Pas très encourageant


1962, l’été du malheur
Jean-Pax Méfret
Pygmalion, 214 p., 19 e, ISBN 978-2-7564-0131-7.

La guerre d’Algérie fut un premier banc d’essai de société multiculturelle où aurait pu cohabiter une majorité musulmane et une minorité chrétienne dans un état laïc. Le drame des pieds-noirs en 1962 est la tragique démonstration que la réalité des sentiments humains est plus forte que les idéologies iréniques. Ecrit à la première personne, ce récit sans fard nous permet de revivre la réalité d’un nettoyage ethnique. Ouvrage historique ? Œuvre prémonitoire ? Une lecture qui n’encourage pas à l’optimisme mais qui incite à garder les yeux ouverts.

Les celtes côté âme


Aux sources de la mythologue celtique
Philippe Jouet
Yoran Embanner, 444 p., notes, index, 34 e, ISBN 978-2-914855-37-0.

De la même manière que les archéologues tentent de reconstruire des sociétés à partir de traces matérielles, les spécialistes des mythes cherchent à reconstruire l’univers mental de peuples disparus à partir des textes qu’ils nous ont laissés. Le pari de ces chercheurs est que la confrontation de textes issus de peuples appartenant à un même rameau de l’humanité permet de mieux les comprendre en les comparant et de combler les lacunes des différents corpus. Ainsi, Georges Dumézil reconstitué la place de l’Aurore dans la cosmogonie indo-européenne en s’aidant de la théologie romaine et des hymnes védiques. Cette méthode suscite la moquerie des archéologues qui accusent leurs collègues comparatistes de vouloir comprendre le scénario d’un film de Charlot en s’aidant d’une grammaire portugaise et d’un manuel du langage des sourds-muets.
Pourtant, il est évident pour l’auteur qu’il existe un tronc commun aux cultures européennes et notamment celtiques. Pour lui, on ne peut le dissocier de la complexe question des Indo-Européens dont il souligne le haut degré d’unité de leur langue, de leurs traditions et de leurs systèmes religieux tels qu’ils ont pu être reconstruits.
Les Celtes sont le produit de l’évolution de cette base de départ proto-indo-européenne laquelle a non seulement tout naturellement évolué, mais elle a aussi conservé ou repris des caractéristiques archaïques, dont certaines peut-être des peuples absorbés.
Par la force de l’écrit, le celtisme insulaire domine la littérature comparatiste, largement dominée par les travaux d’esprits supérieurs comme ceux de Georges Dumézil, Françoise Leroux ou François Guyonvarc’h.
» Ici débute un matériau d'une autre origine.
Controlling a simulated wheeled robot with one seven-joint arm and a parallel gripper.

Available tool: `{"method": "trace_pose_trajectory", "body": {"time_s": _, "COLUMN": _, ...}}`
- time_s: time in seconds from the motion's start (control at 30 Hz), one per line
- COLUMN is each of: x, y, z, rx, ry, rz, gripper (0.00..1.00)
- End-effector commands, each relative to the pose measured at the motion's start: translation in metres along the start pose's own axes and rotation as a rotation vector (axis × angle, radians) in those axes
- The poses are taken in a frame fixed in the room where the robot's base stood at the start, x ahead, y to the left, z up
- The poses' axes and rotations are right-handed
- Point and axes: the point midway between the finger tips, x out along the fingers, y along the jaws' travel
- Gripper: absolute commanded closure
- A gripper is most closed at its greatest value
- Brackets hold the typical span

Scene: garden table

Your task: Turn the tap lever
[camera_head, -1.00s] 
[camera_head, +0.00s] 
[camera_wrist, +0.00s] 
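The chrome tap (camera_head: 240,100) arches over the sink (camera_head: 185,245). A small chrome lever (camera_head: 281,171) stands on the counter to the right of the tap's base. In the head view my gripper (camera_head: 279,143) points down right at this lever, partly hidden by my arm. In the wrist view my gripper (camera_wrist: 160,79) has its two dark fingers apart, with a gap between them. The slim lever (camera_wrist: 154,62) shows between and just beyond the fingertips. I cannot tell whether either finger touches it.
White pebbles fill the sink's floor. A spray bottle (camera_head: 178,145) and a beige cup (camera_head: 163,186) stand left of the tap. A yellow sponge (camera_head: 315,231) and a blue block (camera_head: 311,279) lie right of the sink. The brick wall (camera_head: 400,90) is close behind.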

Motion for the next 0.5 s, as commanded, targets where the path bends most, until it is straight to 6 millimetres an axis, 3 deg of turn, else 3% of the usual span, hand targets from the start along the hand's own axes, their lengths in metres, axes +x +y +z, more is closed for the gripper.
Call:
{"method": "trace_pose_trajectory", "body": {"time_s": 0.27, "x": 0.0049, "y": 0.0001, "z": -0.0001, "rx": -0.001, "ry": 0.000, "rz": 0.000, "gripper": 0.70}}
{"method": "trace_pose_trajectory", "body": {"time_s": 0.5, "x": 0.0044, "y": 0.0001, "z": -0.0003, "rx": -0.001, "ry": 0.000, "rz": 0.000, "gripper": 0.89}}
Relus à travers le prisme d’analyse mis en lumière par les études indo-européennes, les textes insulaires confirment les grands schémas trifonctionnels discernés dans les cultures des peuples issus de ce rameau de l’humanité. Mais l’auteur souligne que la tradition orale irlandaise a été couchée par écrit après le début de la christianisation et qu’il faut en tenir compte, notamment en comblant les lacunes dues à une hétérodoxie trop manifeste par des emprunts à des traditions similaires préservées.
Dans un texte dense et que les spécialistes apprécieront dans toute sa richesse, l’auteur analyse les grandes caractéristiques du celtisme insulaire, sa cosmogonie, ses rituels, etc. Une lecture obligée pour tous ceux qui s’intéressent à la matière celtique.
Regrettons l’absence de cartes dans ce volume et un appareil de notes dont l’éditeur s’est bien gardé de faciliter la consultation. Une bibliographie se serait également révélé un atout pour un lecteur désireux d’approfondir son étude de la question. On peut aussi noter que le titre ne reflète pas le contenu de l’ouvrage. Il s’agit d’une étude de la mythologique celtique insulaire, principalement irlandaise, avec très peu de références aux Celtes continentaux et aux données archéologiques.
Dans la même collection et du même auteur, l’éditeur a publié l’Aurore celtique, une réédition revue et augmentée attendue avec impatience par les amoureux de la matière celtique.

Un archéologue à l'aise avec les pierres


Les Celtes

Olivier Buchsenschutz

Armand Colin, 278 p., cartes, ill., biblio., index, ISBN 978-2-200-26757-5.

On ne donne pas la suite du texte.